The next stop is to take siding for No. 6. The fireman notices that the engineer turns up the driver brake retaining valve, and releases without stopping, when the brakeman throws the switch to head us in-fireman wants to experiment with that retainer trick.

The engineer goes down to the office to get his orders, and one of our country friends gets up on the engine and asks some questions about the air brake. Now, Mr. Fireman, don't make an application and release just to impress cousin Pike with your proficiency with the air-the trainmen may be doing something-taking up slack, for instance. Never set the train brakes while standing, unless it is expected by the trainmen, except to keep the train from moving.

It's a

The engineer is making signs for you to back out and pull down the main line -he will get on at the station. good thing we are on the engine with you, for you are contemplating working that retainer trick while backing out. Never dare to use it backing up with a train; retaining valves must not be used at the rear end of the train, and in backing the engine becomes the rear end.

It is recommended practice not to use the air to stop the train after backing from a siding; to have hand brakes set up, commencing at the caboose. Generally, the trainmen do no more than set the caboose brake, so you may have to use air; use it gently, and release just before the train has stopped dead.
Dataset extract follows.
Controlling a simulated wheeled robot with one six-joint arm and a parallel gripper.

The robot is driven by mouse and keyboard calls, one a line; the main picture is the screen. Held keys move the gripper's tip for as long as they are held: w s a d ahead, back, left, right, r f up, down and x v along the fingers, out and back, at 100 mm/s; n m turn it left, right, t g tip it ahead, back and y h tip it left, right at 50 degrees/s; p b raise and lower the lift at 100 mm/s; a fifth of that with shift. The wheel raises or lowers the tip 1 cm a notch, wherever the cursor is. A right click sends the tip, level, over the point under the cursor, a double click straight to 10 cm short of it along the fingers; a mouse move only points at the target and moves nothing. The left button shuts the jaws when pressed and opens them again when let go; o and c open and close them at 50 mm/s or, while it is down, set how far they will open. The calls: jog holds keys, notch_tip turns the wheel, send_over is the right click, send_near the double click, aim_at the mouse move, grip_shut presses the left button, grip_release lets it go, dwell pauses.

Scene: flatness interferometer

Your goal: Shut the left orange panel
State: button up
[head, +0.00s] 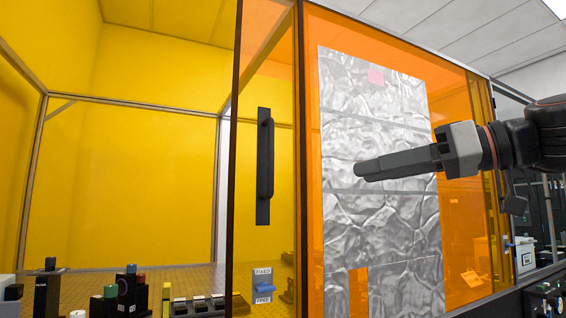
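The left orange panel (262,240) is a see-through sheet with a dark edge frame, standing upright left of centre in the head view. A black vertical bar handle (265,165) is fixed on it. To the left of its edge the enclosure front is open and the inside shows directly. My gripper (362,169) is at right of centre, pointing left, in front of the foil-covered panel. It is to the right of the handle and apart from it in the picture. It is seen side-on, so the gap between its fingers does not show.
The right orange panel (458,120) carries a crinkled silver sheet (375,215). Inside the enclosure, several small optical parts stand on a perforated tabletop (75,290) at lower left. A blue-and-white labelled piece (263,283) shows near the left panel's bottom.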

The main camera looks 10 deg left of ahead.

Air brake work is done when the train is backing, in some ways the reverse to the way it should be done when running ahead.

The train has stopped, "bunched;" and when you start, and the slack stretches, something is bound to come-the caboose or a drawbar; let it be the caboose; leave the brake valve in release position long enough for the rear triple valves to be kicked off, and then don't start too viciously.

The engineer is waiting on the station platform to get on, and now is your chance to use the driver brake retainer and don't forget to use it-for you have applied the air to allow him to get on, and as he climbs up, calling out: "Let her go," don't get rattled-turn up the retainer. These little things save long accident reports sometimes.

The conductor watched the train roll by him and if any brakes were stuck he would have known it; when he got on the caboose the brakes were all in release, so, when the train begins to pull unusually hard on the hill, don't imagine that brakes are dragging and put the brake valve in full release position; if you do, then you will have brakes sticking. It is not putting the valve in release position and overcharging the auxiliary reservoirs that causes the brakes to apply; it is in drawing the valve back again to running position and stopping the supply of pressure to the train line until the latter has leaked back to 70 pounds that does it. The overplus of train-line air leaks to the atmosphere; the overplus of auxiliary air leaks to the brake cylinders. Some engineers have been known to put their valves in full release while running "just to make sure the brakes are all released;" it has the opposite effect; don't do it.

Well, we have got over the hill all right, after all; no brakes stuck-just a heavy train. But rolling along over the prairie a little later we feel them going on for certain; we don't know the cause but we shut off and lap our brake valve. When we get stopped we see the hind man jump off, apparently carrying an air hose, and we know the train line is ruptured somewhere. Start the head brakeman back to help find the burst. As the air has all escaped from the train line, move the brake valve just far enough to permit a little pressure to feed to the train line so that the point of rupture may be located by sound of the escaping air.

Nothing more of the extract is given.